» WHAT YOU SHOULD DO
Restate the entries below word for word, omitting nothing.

» DATA LINES
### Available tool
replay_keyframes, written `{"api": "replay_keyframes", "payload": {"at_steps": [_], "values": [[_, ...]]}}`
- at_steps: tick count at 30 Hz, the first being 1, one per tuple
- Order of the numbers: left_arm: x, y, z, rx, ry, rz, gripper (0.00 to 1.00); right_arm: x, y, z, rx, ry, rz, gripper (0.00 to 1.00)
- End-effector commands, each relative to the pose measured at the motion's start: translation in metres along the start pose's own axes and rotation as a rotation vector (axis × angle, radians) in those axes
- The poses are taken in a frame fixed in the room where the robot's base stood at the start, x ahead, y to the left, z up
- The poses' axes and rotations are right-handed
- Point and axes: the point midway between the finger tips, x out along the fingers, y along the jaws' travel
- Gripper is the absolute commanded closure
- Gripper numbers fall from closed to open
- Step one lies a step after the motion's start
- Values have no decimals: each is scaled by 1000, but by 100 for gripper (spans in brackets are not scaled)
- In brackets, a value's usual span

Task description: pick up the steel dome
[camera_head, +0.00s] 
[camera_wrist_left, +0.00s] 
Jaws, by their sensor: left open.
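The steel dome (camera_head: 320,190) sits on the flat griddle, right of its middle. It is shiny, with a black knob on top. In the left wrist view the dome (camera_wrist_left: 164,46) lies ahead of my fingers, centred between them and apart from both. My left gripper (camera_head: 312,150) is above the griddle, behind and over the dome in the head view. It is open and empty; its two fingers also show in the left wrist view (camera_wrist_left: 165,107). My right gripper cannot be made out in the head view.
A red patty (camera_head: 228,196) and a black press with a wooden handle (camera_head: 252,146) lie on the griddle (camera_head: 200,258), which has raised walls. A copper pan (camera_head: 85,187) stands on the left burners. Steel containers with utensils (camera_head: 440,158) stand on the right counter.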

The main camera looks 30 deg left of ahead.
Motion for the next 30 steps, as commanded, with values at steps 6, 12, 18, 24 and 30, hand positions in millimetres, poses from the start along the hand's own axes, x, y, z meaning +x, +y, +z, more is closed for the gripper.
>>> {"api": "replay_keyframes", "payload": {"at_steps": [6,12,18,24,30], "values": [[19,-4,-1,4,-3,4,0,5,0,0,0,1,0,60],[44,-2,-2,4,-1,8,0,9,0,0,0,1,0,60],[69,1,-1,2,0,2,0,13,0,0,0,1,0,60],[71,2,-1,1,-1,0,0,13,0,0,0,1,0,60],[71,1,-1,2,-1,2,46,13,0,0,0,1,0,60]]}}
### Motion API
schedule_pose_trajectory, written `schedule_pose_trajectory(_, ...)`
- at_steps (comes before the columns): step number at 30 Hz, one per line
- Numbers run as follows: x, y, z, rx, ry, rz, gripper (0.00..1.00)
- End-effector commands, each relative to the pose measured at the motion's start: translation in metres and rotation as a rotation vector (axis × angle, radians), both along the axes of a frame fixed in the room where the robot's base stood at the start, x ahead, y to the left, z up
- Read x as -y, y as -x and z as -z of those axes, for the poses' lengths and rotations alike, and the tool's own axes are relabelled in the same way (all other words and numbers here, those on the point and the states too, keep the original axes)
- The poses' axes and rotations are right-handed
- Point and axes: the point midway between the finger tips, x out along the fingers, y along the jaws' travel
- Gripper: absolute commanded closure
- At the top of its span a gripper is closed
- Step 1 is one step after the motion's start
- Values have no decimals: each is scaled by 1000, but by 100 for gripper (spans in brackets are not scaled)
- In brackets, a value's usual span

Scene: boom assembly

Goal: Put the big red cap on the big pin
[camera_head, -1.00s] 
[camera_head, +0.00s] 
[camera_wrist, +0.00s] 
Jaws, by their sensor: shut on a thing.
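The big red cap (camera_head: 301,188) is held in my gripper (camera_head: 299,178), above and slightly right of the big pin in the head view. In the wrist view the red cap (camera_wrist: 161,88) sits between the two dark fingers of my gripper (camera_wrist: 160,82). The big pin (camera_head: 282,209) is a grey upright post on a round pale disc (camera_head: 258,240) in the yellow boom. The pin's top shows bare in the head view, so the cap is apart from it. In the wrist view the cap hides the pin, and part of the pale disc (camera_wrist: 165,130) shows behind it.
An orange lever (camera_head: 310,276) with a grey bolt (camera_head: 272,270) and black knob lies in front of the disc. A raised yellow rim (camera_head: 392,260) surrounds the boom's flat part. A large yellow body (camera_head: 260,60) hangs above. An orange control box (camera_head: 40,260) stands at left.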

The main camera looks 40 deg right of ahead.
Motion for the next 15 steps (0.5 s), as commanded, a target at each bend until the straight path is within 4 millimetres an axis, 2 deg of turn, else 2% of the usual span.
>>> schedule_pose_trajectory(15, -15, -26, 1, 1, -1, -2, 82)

» RESULT OF THE EXERCISE
### Available tool
replay_keyframes, written `{"api": "replay_keyframes", "payload": {"at_steps": [_], "values": [[_, ...]]}}`
- at_steps: tick count at 30 Hz, the first being 1, one per tuple
- Order of the numbers: left_arm: x, y, z, rx, ry, rz, gripper (0.00 to 1.00); right_arm: x, y, z, rx, ry, rz, gripper (0.00 to 1.00)
- End-effector commands, each relative to the pose measured at the motion's start: translation in metres along the start pose's own axes and rotation as a rotation vector (axis × angle, radians) in those axes
- The poses are taken in a frame fixed in the room where the robot's base stood at the start, x ahead, y to the left, z up
- The poses' axes and rotations are right-handed
- Point and axes: the point midway between the finger tips, x out along the fingers, y along the jaws' travel
- Gripper is the absolute commanded closure
- Gripper numbers fall from closed to open
- Step one lies a step after the motion's start
- Values have no decimals: each is scaled by 1000, but by 100 for gripper (spans in brackets are not scaled)
- In brackets, a value's usual span

Task description: pick up the steel dome
[camera_head, +0.00s] 
[camera_wrist_left, +0.00s] 
Jaws, by their sensor: left open.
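The steel dome (camera_head: 320,190) sits on the flat griddle, right of its middle. It is shiny, with a black knob on top. In the left wrist view the dome (camera_wrist_left: 164,46) lies ahead of my fingers, centred between them and apart from both. My left gripper (camera_head: 312,150) is above the griddle, behind and over the dome in the head view. It is open and empty; its two fingers also show in the left wrist view (camera_wrist_left: 165,107). My right gripper cannot be made out in the head view.
A red patty (camera_head: 228,196) and a black press with a wooden handle (camera_head: 252,146) lie on the griddle (camera_head: 200,258), which has raised walls. A copper pan (camera_head: 85,187) stands on the left burners. Steel containers with utensils (camera_head: 440,158) stand on the right counter.

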The main camera looks 30 deg left of ahead.
Motion for the next 30 steps, as commanded, with values at steps 6, 12, 18, 24 and 30, hand positions in millimetres, poses from the start along the hand's own axes, x, y, z meaning +x, +y, +z, more is closed for the gripper.
>>> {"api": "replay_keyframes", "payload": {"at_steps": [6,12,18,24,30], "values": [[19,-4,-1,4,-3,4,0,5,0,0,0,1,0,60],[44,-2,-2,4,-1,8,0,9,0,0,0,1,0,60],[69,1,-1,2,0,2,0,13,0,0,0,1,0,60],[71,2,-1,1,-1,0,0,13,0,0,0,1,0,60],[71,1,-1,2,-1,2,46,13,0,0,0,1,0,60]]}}
### Motion API
schedule_pose_trajectory, written `schedule_pose_trajectory(_, ...)`
- at_steps (comes before the columns): step number at 30 Hz, one per line
- Numbers run as follows: x, y, z, rx, ry, rz, gripper (0.00..1.00)
- End-effector commands, each relative to the pose measured at the motion's start: translation in metres and rotation as a rotation vector (axis × angle, radians), both along the axes of a frame fixed in the room where the robot's base stood at the start, x ahead, y to the left, z up
- Read x as -y, y as -x and z as -z of those axes, for the poses' lengths and rotations alike, and the tool's own axes are relabelled in the same way (all other words and numbers here, those on the point and the states too, keep the original axes)
- The poses' axes and rotations are right-handed
- Point and axes: the point midway between the finger tips, x out along the fingers, y along the jaws' travel
- Gripper: absolute commanded closure
- At the top of its span a gripper is closed
- Step 1 is one step after the motion's start
- Values have no decimals: each is scaled by 1000, but by 100 for gripper (spans in brackets are not scaled)
- In brackets, a value's usual span

Scene: boom assembly

Goal: Put the big red cap on the big pin
[camera_head, -1.00s] 
[camera_head, +0.00s] 
[camera_wrist, +0.00s] 
Jaws, by their sensor: shut on a thing.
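The big red cap (camera_head: 301,188) is held in my gripper (camera_head: 299,178), above and slightly right of the big pin in the head view. In the wrist view the red cap (camera_wrist: 161,88) sits between the two dark fingers of my gripper (camera_wrist: 160,82). The big pin (camera_head: 282,209) is a grey upright post on a round pale disc (camera_head: 258,240) in the yellow boom. The pin's top shows bare in the head view, so the cap is apart from it. In the wrist view the cap hides the pin, and part of the pale disc (camera_wrist: 165,130) shows behind it.
An orange lever (camera_head: 310,276) with a grey bolt (camera_head: 272,270) and black knob lies in front of the disc. A raised yellow rim (camera_head: 392,260) surrounds the boom's flat part. A large yellow body (camera_head: 260,60) hangs above. An orange control box (camera_head: 40,260) stands at left.

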The main camera looks 40 deg right of ahead.
Motion for the next 15 steps (0.5 s), as commanded, a target at each bend until the straight path is within 4 millimetres an axis, 2 deg of turn, else 2% of the usual span.
>>> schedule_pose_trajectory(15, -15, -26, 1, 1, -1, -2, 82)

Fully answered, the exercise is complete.